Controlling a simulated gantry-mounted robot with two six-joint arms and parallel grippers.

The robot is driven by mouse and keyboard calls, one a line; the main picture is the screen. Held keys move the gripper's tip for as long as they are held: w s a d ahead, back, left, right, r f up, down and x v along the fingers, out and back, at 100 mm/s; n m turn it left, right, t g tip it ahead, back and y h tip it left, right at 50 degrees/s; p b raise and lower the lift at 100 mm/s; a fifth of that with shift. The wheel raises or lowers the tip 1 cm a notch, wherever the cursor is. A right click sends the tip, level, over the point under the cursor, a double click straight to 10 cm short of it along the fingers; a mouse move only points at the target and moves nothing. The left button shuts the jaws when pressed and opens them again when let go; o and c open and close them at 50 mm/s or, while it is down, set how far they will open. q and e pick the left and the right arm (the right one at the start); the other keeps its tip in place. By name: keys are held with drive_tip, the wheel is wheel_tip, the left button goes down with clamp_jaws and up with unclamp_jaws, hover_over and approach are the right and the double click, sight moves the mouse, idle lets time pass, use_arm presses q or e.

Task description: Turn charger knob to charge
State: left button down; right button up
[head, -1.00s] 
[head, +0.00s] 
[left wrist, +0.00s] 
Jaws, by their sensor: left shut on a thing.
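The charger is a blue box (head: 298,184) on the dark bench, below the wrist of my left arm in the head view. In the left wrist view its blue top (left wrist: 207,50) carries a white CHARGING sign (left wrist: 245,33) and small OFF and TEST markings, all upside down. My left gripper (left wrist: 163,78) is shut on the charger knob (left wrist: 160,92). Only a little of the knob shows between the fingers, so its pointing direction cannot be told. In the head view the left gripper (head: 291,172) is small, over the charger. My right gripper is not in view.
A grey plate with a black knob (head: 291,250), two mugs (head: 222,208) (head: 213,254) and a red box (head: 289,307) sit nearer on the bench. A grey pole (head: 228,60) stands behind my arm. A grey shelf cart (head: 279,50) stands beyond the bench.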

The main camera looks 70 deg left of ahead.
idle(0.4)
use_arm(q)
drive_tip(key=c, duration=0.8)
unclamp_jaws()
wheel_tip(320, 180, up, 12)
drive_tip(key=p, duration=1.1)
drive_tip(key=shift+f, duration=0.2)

◆ Aim ◆
Return the lines beginning at the one that contains "State: left button down; right button up" and continuing through the last line of the data, exactly as they stand and without any others.

◆ Reply to the exercise ◆
State: left button down; right button up
[head, -1.00s] 
[head, +0.00s] 
[left wrist, +0.00s] 
Jaws, by their sensor: left shut on a thing.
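The charger is a blue box (head: 298,184) on the dark bench, below the wrist of my left arm in the head view. In the left wrist view its blue top (left wrist: 207,50) carries a white CHARGING sign (left wrist: 245,33) and small OFF and TEST markings, all upside down. My left gripper (left wrist: 163,78) is shut on the charger knob (left wrist: 160,92). Only a little of the knob shows between the fingers, so its pointing direction cannot be told. In the head view the left gripper (head: 291,172) is small, over the charger. My right gripper is not in view.
A grey plate with a black knob (head: 291,250), two mugs (head: 222,208) (head: 213,254) and a red box (head: 289,307) sit nearer on the bench. A grey pole (head: 228,60) stands behind my arm. A grey shelf cart (head: 279,50) stands beyond the bench.

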The main camera looks 70 deg left of ahead.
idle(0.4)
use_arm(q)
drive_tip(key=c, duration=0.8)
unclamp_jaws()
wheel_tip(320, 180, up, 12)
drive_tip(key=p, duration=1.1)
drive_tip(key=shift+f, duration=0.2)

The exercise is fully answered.